Sometimes a Christmas tree will sprout, right in your living room! Photo: Grégory Thiell, flickr & clairemedium.com
Question: My Christmas tree, a balsam fir, is producing fresh green shoots. Some are 6 inches (15 cm long) and I have to water it 3 times a day to keep it from drying out. How long can it live in water and what can I do with the new shoots?
J. Tousignant
Answer: The phenomenon you are experiencing is rare, but not unheard of. It sometimes happens that a cut conifer awakens from its winter dormancy and, if so, its buds will start to grow. As you’ve noticed, the tree will then be in full growth and so its watering needs will increase. And sometimes too, a cut fir tree can survive more than the usual two or three weeks: up to 72 days. Eventually, however, your tree will die, because a cut-off conifer with such a thick trunk simply does not have the capacity to produce roots. And a tree without roots is doomed.
The new shoots will die with the tree. Theoretically, you could remove them and use them as cuttings, but that’s not likely to be useful for you unless need several fir trees on your property. Generally, it’s just as quick (and less expensive) to start fir trees from seed as from cuttings.
It makes more sense to think of your cut Christmas tree as a temporary decoration and put it outside when you’re ready to end the festive season.
Second Life for a Christmas Tree
You don’t have to throw your fir tree away, however.

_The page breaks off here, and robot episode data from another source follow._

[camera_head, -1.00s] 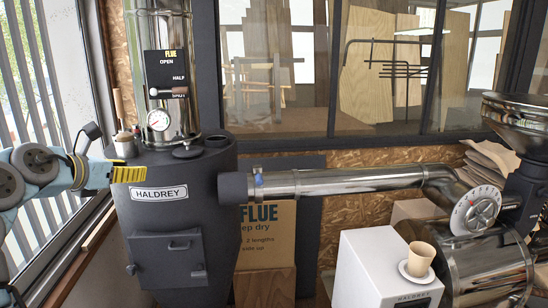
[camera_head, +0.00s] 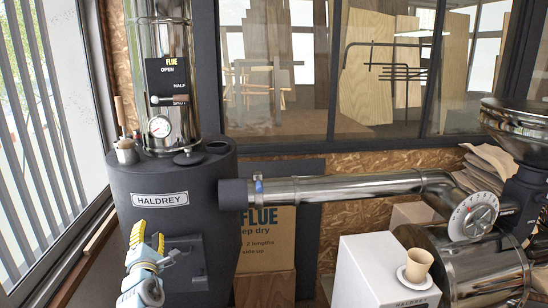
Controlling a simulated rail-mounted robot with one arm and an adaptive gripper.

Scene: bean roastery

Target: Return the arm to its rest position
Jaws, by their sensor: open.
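My gripper (camera_head: 149,240) is low at the left, in front of the dark roaster drum (camera_head: 140,200) and beside its front hatch (camera_head: 192,265). Its yellow-padded fingers point upward with a gap between them and nothing held. The light blue arm end below it is cut off by the bottom edge. I cannot tell whether the gripper touches the drum.
A steel pipe (camera_head: 340,187) runs from the drum to the steel machine (camera_head: 480,265) at the right. A white box (camera_head: 380,268) bears a saucer with a tan cup (camera_head: 418,264). A small cup (camera_head: 125,151) stands on the drum's top left. The window (camera_head: 40,120) is at the left.

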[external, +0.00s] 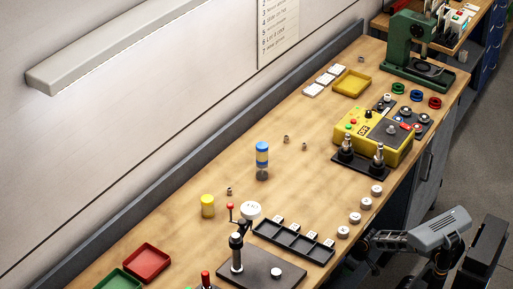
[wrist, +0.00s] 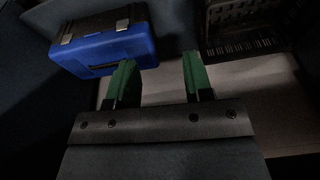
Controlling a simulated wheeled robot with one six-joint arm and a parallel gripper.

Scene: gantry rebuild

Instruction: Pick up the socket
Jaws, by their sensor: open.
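My gripper (wrist: 156,68) shows in the wrist view with two green fingers apart and nothing between them. In the external view my arm (external: 430,232) is at the lower right, beside the bench's front edge; its fingers are too small there to make out clearly. I cannot tell for certain which piece is the socket. Small brown pieces, such as this one (external: 286,139), stand farther back on the bench. None of these shows in the wrist view.
On the bench (external: 215,235) are a black divided tray (external: 266,236), a yellow control box (external: 368,143), a green press (external: 405,45), a red bin (external: 147,262) and a yellow tray (external: 352,75). The wrist view shows a blue toolbox (wrist: 105,52) and a black crate (wrist: 245,25).

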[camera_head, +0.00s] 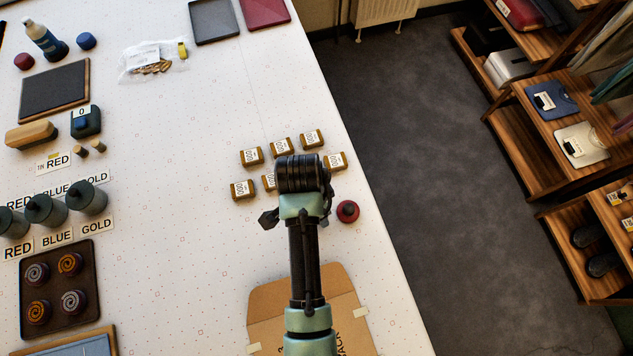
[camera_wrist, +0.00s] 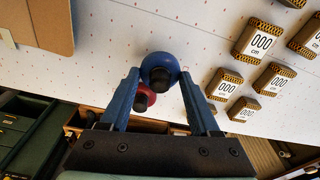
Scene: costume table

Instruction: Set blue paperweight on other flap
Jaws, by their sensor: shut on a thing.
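The blue paperweight (camera_wrist: 158,60), round with a dark knob, is between the two fingers of my gripper (camera_wrist: 160,82) in the wrist view. My gripper is shut on it. A red paperweight (camera_head: 347,211) stands on the table right of my arm; it shows partly behind the blue one in the wrist view (camera_wrist: 143,98). The brown cardboard (camera_head: 275,312) with flaps lies at the bottom of the head view, partly under my arm, with printing at its right side. A corner of it shows at top left in the wrist view (camera_wrist: 40,28). My arm hides my fingertips and the blue paperweight in the head view.
Several small brown blocks (camera_head: 251,156) marked 000 stand just beyond and left of my wrist. Another blue knob (camera_head: 86,41) and a red one (camera_head: 24,61) are at the far left. The table's right edge drops to the floor (camera_head: 420,170). The table's middle (camera_head: 180,190) is clear.

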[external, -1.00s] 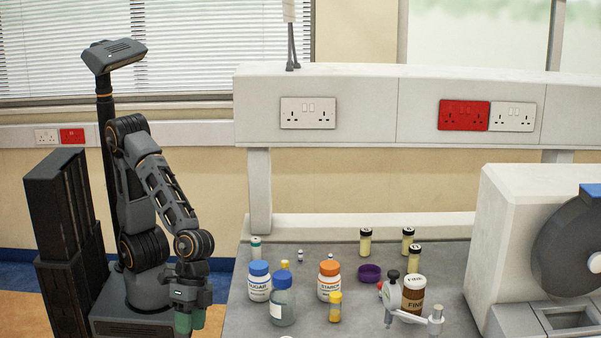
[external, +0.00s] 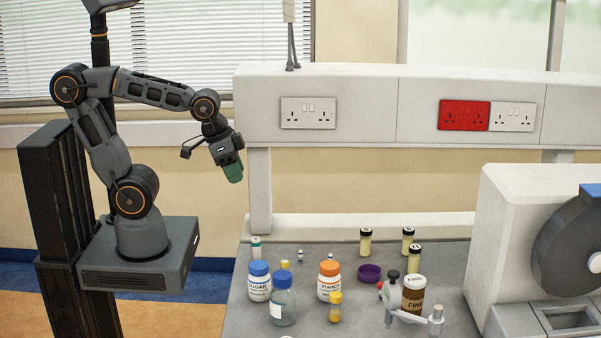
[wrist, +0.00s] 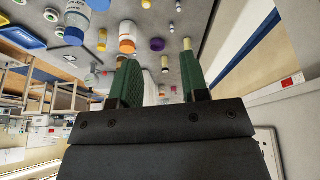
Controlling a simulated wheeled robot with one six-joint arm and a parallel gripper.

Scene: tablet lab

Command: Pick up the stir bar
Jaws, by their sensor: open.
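I cannot pick out the stir bar for certain in either view. My gripper (external: 233,173) is raised in the air to the left of the bench shelf, above and behind the bench's left end, with its green fingers pointing down and to the right. In the wrist view my gripper (wrist: 158,65) shows two green fingers spread apart. Nothing is seen held between them, and the bench things lie well beyond the tips.
The bench (external: 245,318) holds a blue-capped sugar bottle (external: 259,285), a clear blue-capped bottle (external: 282,305), an orange-capped starch bottle (external: 329,283), a purple dish (external: 370,272), a brown bottle (external: 413,297) and several small vials. A large white machine (external: 510,230) stands right.

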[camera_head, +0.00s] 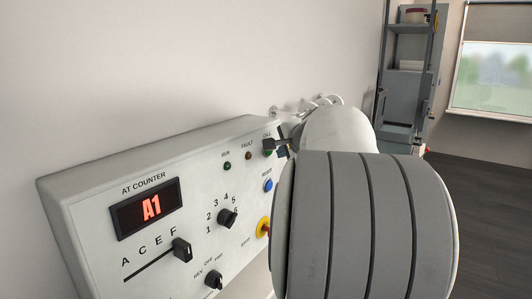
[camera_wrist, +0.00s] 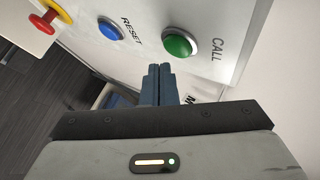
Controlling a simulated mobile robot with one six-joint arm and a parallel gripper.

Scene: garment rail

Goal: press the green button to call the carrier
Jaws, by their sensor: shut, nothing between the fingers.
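The green button (camera_wrist: 179,44) labelled CALL sits on the panel face in the wrist view, unobstructed there. In the head view the green button (camera_head: 268,153) is mostly covered by my gripper (camera_head: 281,148). My gripper (camera_wrist: 159,70) is shut and empty. In the wrist view its fingertips point at the panel, just below the green button in the picture. I cannot tell whether they touch the panel. The control panel (camera_head: 85,192) is a pale sloped box on the wall, with a display reading A1.
A blue RESET button (camera_wrist: 110,29) is beside the green one. A red and yellow stop button (camera_head: 264,228) is lower on the panel. Dials (camera_head: 227,218) and a slider knob (camera_head: 181,250) stick out. A grey shelf (camera_head: 408,75) stands at the back right, with open dark floor nearby.

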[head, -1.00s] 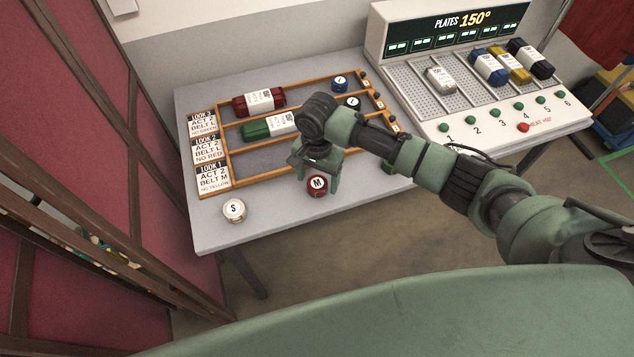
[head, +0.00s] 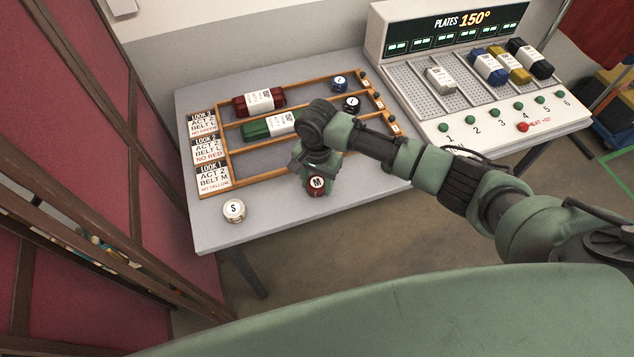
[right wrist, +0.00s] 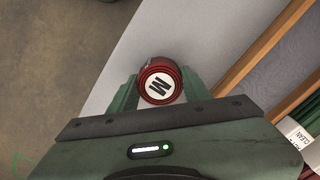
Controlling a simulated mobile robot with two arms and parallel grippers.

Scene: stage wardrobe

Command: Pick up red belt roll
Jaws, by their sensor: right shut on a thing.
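The red belt roll (head: 316,183) has a white disc marked M on top. It is at the front part of the grey table, and in the right wrist view the red belt roll (right wrist: 159,83) sits between my fingertips. My right gripper (head: 316,176) is shut on it from above; in the right wrist view the green fingers of my right gripper (right wrist: 160,92) stand on both sides of the roll. I cannot tell whether the roll touches the table. My left gripper is not in view.
A white roll marked S (head: 233,210) stands at the table's front left. A wooden rack (head: 229,165) holds red and green bundles and dark rolls behind my gripper. A plate machine (head: 425,105) with several bundles stands at the right. A red folding screen (head: 75,90) borders the left.

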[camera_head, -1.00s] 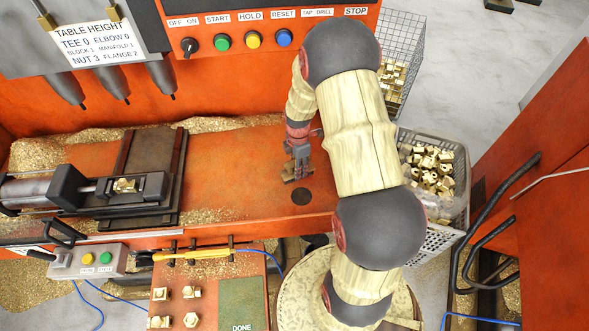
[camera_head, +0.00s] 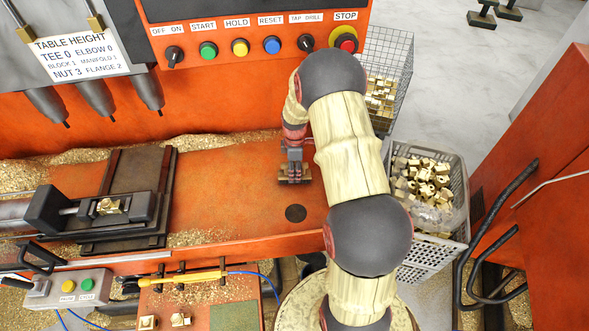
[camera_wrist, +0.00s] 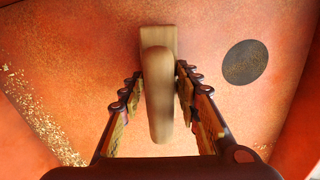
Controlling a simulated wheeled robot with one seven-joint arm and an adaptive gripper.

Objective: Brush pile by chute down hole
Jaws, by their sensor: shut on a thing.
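My gripper (camera_head: 294,170) is shut on a brush (camera_wrist: 158,95), with its fingers on both sides of the tan handle in the wrist view. The brush head reaches down to the orange table, but I cannot tell whether it touches. The dark round hole (camera_head: 296,213) lies in front of the gripper, near the table's front edge. It also shows at upper right in the wrist view (camera_wrist: 246,62), apart from the brush. Brass chips (camera_head: 203,238) lie along the front edge, left of the hole. More chips (camera_head: 210,146) are heaped along the back wall.
A vise (camera_head: 115,212) holding a brass part stands at left. Control buttons (camera_head: 271,45) line the panel behind. A basket of brass parts (camera_head: 428,245) and a wire basket (camera_head: 385,75) stand at right. The table between vise and gripper is mostly clear.

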You can easily install it outdoors as a winter decoration. (For example, in my garden we always use our old Christmas tree to hide the trash can.) Or as a winter shelter for birds.
As long as winter in your area is cold, any needle loss will soon stop and the tree will stay green for a very long time.

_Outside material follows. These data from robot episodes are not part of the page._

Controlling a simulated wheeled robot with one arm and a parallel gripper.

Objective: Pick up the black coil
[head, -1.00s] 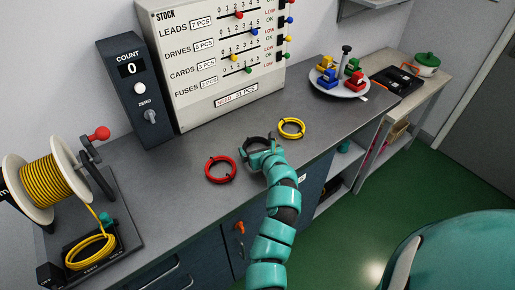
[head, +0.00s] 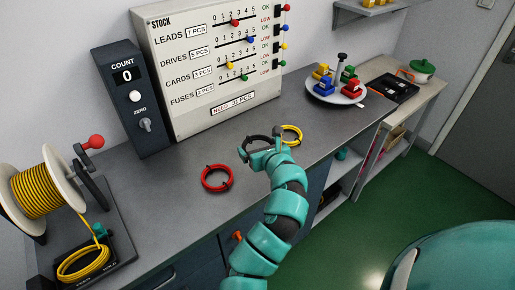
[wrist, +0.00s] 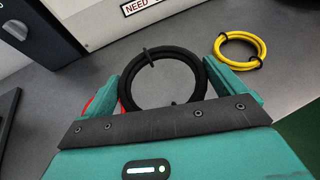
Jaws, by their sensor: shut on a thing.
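The black coil (wrist: 140,68) is a ring of black cable with dark ties. In the wrist view it stands between the two teal fingers of my gripper (wrist: 172,85), which is shut on it across its width. In the head view the black coil (head: 256,137) shows at the end of my arm, partly hidden by my gripper (head: 262,150). It appears to be slightly above the grey bench, though the gap is hard to judge.
A red coil (head: 216,178) lies to the left and a yellow coil (head: 291,135) close on the right. A stock board (head: 205,70) and count box (head: 129,100) stand behind. A yellow cable spool (head: 45,195) is at left, a round tray (head: 335,97) at the back right.

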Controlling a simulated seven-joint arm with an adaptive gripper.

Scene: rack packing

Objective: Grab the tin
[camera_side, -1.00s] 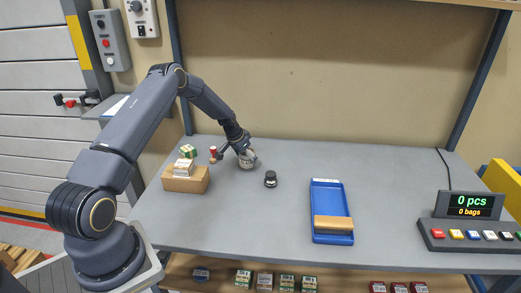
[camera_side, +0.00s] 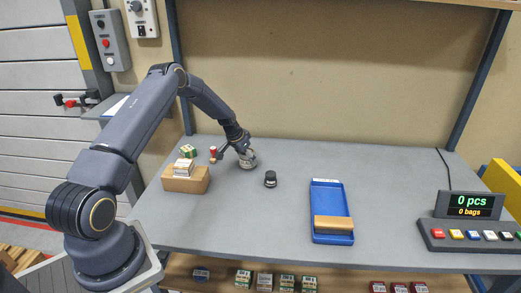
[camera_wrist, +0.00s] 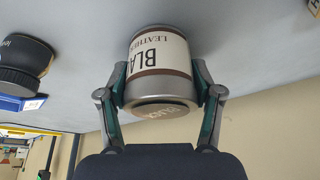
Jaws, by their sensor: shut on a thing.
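The tin (camera_wrist: 158,62) is a silver can with a cream and brown label reading "BLA…" and "LEATH…". In the wrist view it sits between the two fingers of my gripper (camera_wrist: 160,95), one on each side. My gripper is shut on it. In the side view the tin (camera_side: 248,160) is at the back left of the grey table, partly covered by my gripper (camera_side: 240,153). I cannot tell whether it is clear of the tabletop.
A small black-lidded jar (camera_side: 270,179) stands to the right of the tin. A cardboard box (camera_side: 186,181), a green-and-white box (camera_side: 188,151) and a red-topped item (camera_side: 213,153) are to its left. A blue tray (camera_side: 331,238) lies further right. The table's right-centre is clear.

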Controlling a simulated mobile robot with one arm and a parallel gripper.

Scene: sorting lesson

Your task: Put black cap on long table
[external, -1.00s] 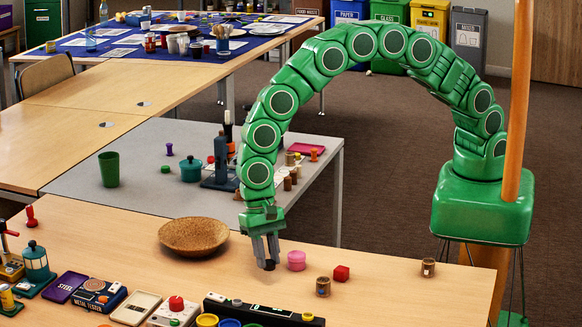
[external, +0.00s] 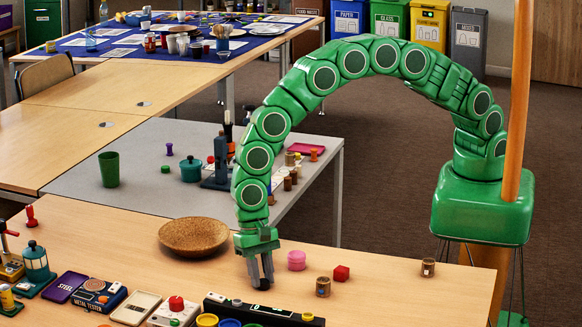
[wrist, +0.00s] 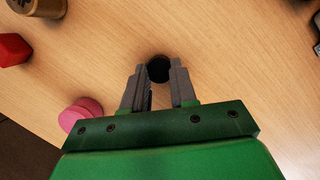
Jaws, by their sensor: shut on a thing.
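The black cap (wrist: 158,68) is a small dark round piece held between my fingertips in the wrist view. It shows as a dark spot at the fingertips in the external view (external: 264,284). My gripper (external: 261,280) is shut on it, pointing down over the near wooden table (external: 400,300). It is low over this table; I cannot tell whether the cap touches the top. My gripper also shows in the wrist view (wrist: 159,72). Further wooden tabletops (external: 75,128) run at the left; which one is the long table is not marked.
A woven bowl (external: 193,236) is left. A black strip box (external: 262,312) is close in front. A grey table (external: 130,140) with several items stands behind.

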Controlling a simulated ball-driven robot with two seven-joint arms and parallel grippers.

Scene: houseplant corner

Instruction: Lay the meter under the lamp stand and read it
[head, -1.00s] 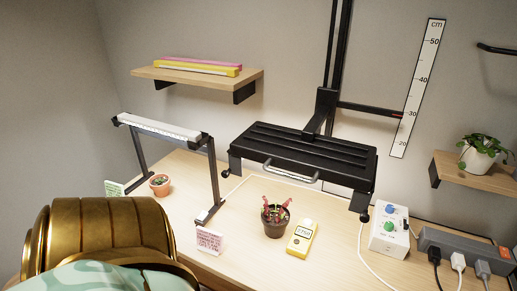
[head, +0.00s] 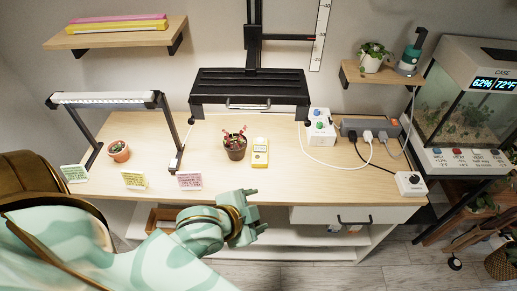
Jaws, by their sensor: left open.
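The yellow meter (head: 260,153) lies on the wooden desk, right of a dark pot with a reddish plant (head: 235,146). Its small pale screen is too small to read. A strip lamp on a black two-legged stand (head: 178,140) is at the left of the desk. A wide black lamp (head: 250,88) hangs on a wall column above and behind the meter. My left gripper (head: 256,212) is open and empty, in front of the desk's front edge, nearer me than the meter and apart from it. My right gripper is out of view.
A terracotta pot (head: 119,151) is near the stand's left leg. Green (head: 74,174), yellow (head: 134,180) and pink (head: 190,181) cards line the front edge. A white control box (head: 320,125) and power strip (head: 370,126) with cables are at right. The desk right of the meter is mostly clear.

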In spring, the needles that fall to the ground make a good mulch and you can also cut the branches and reduce them into mulch as well. Its trunk, now bare, can become a plant stake or be cut into sections as firewood.
Or maybe your municipality composts Christmas trees. If so, you can put it out so it can be carted away and recycled.

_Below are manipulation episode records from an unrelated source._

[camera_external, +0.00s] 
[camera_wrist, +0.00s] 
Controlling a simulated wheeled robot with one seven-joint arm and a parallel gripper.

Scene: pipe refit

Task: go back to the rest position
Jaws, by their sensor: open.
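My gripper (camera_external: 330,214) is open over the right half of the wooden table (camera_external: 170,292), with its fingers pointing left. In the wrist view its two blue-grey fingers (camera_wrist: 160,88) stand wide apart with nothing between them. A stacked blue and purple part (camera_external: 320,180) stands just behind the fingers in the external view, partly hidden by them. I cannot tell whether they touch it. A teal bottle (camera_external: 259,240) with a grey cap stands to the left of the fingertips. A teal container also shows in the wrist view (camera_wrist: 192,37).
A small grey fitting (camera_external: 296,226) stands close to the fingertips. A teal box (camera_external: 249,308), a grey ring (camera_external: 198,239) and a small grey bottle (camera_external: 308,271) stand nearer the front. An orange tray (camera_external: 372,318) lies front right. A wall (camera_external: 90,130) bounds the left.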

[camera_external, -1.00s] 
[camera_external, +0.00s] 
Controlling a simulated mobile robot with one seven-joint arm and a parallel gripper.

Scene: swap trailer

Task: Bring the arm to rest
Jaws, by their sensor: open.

Hello. We purchased two cut Christmas trees this year, one for indoors, and one for outdoors. The outdoor tree is overlooking a forested ravine in Northern Virginia. It is, I’m happy to report, our miracle tree, being still alive after six months (we purchased it the end in November 2023 and it is now June 2024. Its stand has been continuously filled with water, as we’ve had copious rain. Needles are green. Light scratches on trunk and stems reveal green. Love to see if we could plant it, but scared it will die. This seems different than breaking dormancy. We have seen no new candles. It just seems happy being here. We love it.
Although giant redwoods are sometimes used as Christmas trees, the common coastal redwood is very rarely uses as such, just because it needs to be shorn more than other conifers to become a nice fluffy Christmas tree. However, if put in water, it can survive long enough to develop callus growth that can eventually develop shoots and roots! Of course it would be easier to take cuttings that to try to grow redwoods from their callus growth, but it is amusing. Small superfluous trunks are sometimes cut and used as fence posts. If installed in an upright position in autumn, these fence posts can actually grow into trees!